Das intuitive Gespür dafür, was als Kunstwerk trägt und was nicht, bekam er durch seinen Vater, den Holzbildhauer Lucien Bossier. „Oft hat er etwas gemacht und wieder zerstört. Oder es kam ins Museum“. Ein Ausstellungskatalog zeigt oft einfache Grundformen, die leicht in sich verdreht sind. Man spürt eine Parallele zur CD, die man einfach als Folklore oder Weltmusik hören kann. Doch je bewusster man sie hört, umso interessanter wird sie und behält dennoch das Organisch-Musikantische, den Gesamteindruck intuitiver Folgerichtigkeit.

Nahrung für die Innere Stimme

Ein verinnerlichtes Gespür bewahrt ihn im Wald davor, in Dornen zu treten. In der Musik spricht es aus der Genauigkeit, mit der er zum Bei­spiel das Idiom des Klezmer imitiert, mit allen dafür typischen rauen klanglichen Stilmitteln.
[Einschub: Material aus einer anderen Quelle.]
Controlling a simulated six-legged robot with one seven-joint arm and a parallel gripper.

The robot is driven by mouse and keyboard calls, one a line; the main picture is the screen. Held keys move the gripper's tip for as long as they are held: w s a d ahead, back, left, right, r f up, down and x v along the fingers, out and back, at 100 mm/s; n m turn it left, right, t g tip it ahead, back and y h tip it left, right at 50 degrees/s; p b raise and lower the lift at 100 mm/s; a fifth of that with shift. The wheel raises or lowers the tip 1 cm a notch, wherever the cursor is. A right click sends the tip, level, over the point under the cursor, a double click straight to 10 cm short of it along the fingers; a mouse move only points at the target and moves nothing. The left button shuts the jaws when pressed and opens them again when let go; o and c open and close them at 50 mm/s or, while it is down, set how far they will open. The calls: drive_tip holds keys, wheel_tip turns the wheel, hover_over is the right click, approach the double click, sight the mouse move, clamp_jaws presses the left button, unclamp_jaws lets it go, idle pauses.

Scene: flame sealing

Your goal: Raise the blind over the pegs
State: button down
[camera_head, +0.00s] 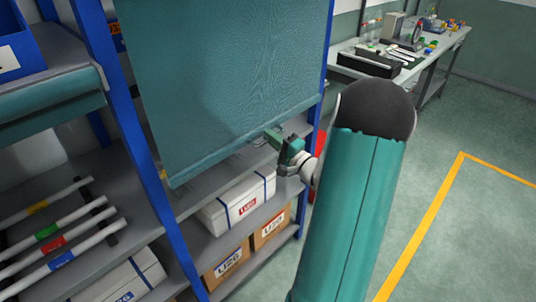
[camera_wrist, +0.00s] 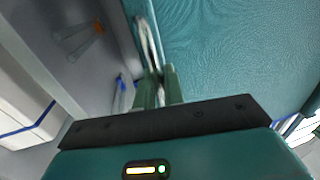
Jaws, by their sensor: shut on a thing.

„Ich lerne am meisten durch Zuhören“, sagt Bossier. „Das sage ich auch meinen Schülern: hört genau zu und lasst eure innere Stimme singen“. Um die innere Stimme soll es in seinem nächsten Projekt, Echos, gehen: „Anhand verschiedener Echo-Figuren der Weltliteratur stelle ich die Frage: Kann ein Echo eine Antwort sein?“.

In jedem Fall geht er weiter querfeldein durch verschiedene Kulturen und Stil-Ebenen und seine Musik umschließt alles, – wie Baumrinde beim Wachsen.